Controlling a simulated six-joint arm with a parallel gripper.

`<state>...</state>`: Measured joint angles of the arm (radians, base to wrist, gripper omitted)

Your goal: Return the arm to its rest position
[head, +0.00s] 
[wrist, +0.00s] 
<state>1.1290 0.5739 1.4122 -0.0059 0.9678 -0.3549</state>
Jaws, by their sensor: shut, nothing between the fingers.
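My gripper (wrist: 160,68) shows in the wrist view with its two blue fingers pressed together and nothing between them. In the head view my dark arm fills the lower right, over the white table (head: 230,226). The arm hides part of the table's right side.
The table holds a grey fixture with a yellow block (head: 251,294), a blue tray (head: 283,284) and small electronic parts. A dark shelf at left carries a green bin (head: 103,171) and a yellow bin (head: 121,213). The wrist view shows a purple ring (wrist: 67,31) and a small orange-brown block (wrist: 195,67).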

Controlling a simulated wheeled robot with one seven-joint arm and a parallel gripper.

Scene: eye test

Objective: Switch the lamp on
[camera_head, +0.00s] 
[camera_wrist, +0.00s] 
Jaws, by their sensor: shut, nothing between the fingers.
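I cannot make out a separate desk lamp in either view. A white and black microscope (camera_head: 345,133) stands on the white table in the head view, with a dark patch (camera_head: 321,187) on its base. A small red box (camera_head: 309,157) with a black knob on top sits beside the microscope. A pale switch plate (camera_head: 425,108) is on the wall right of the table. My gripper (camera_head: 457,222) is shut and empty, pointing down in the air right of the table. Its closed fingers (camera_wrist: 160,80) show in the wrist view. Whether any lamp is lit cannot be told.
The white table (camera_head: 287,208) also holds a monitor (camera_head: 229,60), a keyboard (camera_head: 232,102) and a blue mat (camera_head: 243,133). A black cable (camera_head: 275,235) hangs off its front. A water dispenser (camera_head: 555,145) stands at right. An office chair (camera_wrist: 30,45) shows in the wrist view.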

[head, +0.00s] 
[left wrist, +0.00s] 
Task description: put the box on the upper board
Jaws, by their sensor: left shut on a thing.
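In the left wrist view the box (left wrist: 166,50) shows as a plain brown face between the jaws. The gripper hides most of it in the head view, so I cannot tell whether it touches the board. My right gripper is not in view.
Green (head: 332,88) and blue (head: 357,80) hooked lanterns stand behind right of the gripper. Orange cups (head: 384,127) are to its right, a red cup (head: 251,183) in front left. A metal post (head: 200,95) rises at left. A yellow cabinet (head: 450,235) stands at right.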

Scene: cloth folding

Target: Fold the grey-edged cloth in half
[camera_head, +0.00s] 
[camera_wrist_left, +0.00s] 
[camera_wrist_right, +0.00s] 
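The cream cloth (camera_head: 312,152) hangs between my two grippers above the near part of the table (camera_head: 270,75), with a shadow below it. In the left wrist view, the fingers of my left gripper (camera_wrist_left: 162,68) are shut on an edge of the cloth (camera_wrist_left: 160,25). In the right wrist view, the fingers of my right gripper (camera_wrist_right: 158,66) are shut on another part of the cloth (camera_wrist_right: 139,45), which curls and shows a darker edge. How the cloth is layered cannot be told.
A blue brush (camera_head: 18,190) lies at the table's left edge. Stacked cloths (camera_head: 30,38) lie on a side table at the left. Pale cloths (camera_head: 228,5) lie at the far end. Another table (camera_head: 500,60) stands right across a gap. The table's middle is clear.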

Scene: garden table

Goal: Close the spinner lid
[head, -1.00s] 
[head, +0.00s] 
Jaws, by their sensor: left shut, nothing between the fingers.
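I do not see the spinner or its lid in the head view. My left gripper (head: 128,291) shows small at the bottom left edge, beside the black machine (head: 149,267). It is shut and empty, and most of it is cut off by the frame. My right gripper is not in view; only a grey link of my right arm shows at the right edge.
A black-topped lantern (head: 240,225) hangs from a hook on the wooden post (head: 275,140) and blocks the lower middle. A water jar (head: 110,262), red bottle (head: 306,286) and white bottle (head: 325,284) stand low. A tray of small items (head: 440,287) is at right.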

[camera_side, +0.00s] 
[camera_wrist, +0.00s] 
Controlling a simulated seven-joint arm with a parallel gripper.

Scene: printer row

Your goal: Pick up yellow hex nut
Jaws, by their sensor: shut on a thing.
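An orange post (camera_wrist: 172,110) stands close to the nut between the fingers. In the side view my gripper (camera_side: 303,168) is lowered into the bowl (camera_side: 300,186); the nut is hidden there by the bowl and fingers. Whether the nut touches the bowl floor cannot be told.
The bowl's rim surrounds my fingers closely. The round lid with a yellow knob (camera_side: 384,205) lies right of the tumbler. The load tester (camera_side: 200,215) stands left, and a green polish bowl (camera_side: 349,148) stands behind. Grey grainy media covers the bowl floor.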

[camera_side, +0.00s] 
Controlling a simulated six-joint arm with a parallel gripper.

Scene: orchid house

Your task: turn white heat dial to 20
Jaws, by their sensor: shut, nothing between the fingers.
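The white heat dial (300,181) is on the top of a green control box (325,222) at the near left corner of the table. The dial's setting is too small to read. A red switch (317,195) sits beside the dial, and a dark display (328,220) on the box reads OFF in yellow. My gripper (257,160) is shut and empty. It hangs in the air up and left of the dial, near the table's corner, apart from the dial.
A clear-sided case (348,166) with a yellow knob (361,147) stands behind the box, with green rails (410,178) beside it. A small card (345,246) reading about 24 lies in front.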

※ ※ ※

- **Aim**
Transcribe exactly, and only, the lines beginning at the line containing "wrist, gripper omitted)" and ending at the line containing "<state>1.1290 0.5739 1.4122", both inclusive.

- **Result for this exercise**
`<state>...</state>`: Measured joint angles of the arm (radians, base to wrist, gripper omitted)

Your goal: Return the arm to its rest position
[head, +0.00s] 
[wrist, +0.00s] 
<state>1.1290 0.5739 1.4122 -0.0059 0.9678 -0.3549</state>

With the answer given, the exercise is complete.